There are two ways how to run manual workflows. The first one is via GitHub website in Actions tab. The second way is a GitHub CLI tool. As described above, the deployment process consists of two phases - planning and applying so two workflows need to run. In the dev environment, it is expected to test and deploy resources manually via a user's terminal. When a new Terraform code is tested and ready to deploy on another environment (stg), create a PR and wait for fmt and validate workflows to succeed. Then manually trigger the plan workflow in the GitHub website or CLI:

gh workflow run plan -f env=stg

Check out the plan result in the completed workflow.

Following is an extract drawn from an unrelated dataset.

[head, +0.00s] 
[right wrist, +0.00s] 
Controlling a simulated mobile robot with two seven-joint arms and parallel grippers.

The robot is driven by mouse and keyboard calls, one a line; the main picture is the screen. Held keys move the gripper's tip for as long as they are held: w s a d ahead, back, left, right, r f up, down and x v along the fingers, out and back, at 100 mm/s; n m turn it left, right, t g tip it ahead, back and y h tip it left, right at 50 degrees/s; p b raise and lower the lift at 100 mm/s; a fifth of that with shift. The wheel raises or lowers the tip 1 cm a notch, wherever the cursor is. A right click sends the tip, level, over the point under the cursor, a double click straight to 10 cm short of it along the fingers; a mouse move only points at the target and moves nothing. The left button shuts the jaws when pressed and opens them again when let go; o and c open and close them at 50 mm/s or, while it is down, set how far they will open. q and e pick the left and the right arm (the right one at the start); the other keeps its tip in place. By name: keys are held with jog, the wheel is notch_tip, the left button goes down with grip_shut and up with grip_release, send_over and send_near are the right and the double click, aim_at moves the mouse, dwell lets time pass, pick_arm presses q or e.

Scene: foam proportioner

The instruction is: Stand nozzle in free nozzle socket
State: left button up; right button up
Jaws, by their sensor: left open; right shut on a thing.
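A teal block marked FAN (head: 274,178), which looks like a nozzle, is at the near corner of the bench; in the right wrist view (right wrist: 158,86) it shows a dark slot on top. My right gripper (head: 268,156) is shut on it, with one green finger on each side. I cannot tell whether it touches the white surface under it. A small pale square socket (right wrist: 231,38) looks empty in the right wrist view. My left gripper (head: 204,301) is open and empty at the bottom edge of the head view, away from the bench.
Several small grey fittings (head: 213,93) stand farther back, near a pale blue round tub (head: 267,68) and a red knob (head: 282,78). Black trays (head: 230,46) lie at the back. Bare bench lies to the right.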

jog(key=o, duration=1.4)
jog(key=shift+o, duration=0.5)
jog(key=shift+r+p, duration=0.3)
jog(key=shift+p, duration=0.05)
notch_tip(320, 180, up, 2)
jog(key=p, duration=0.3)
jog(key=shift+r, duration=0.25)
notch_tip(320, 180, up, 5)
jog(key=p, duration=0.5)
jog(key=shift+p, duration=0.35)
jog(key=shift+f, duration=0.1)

If everything seems to be as expected, run the apply workflow either via website or CLI:

gh workflow run apply -f env=stg -f plan_workflow_id=<plan_workflow_id>

plan_workflow_id can be obtained either from the URL path when opening the plan workflow detail page or with CLI:

gh run list --workflow plan.yaml

Check the apply workflow result if everything ended up correctly.

Maintainers

  • Tomáš Kocman (GitHub, @tomaskocman on Slack)

TO-DOs

  • Deploy one DB db.t3.medium instance instead of two serverless instances on dev ($0.082 per hour per instance vs $0.12 per ACU).
  • Automatic deployments to dev env.
  • Research SAML based VPN so we could possibly get rid of mutual authentication.
  • Set up alarms.
  • pki
    • Find a better way how to maintain pki.
    • Create a separate CA for each env.
    • Document CA rotation (when anyone with read access to this repo leaves the project or company).
  • Migrate to IPv6 wherever possible.
  • Improve developer experience by creating a Slack bot.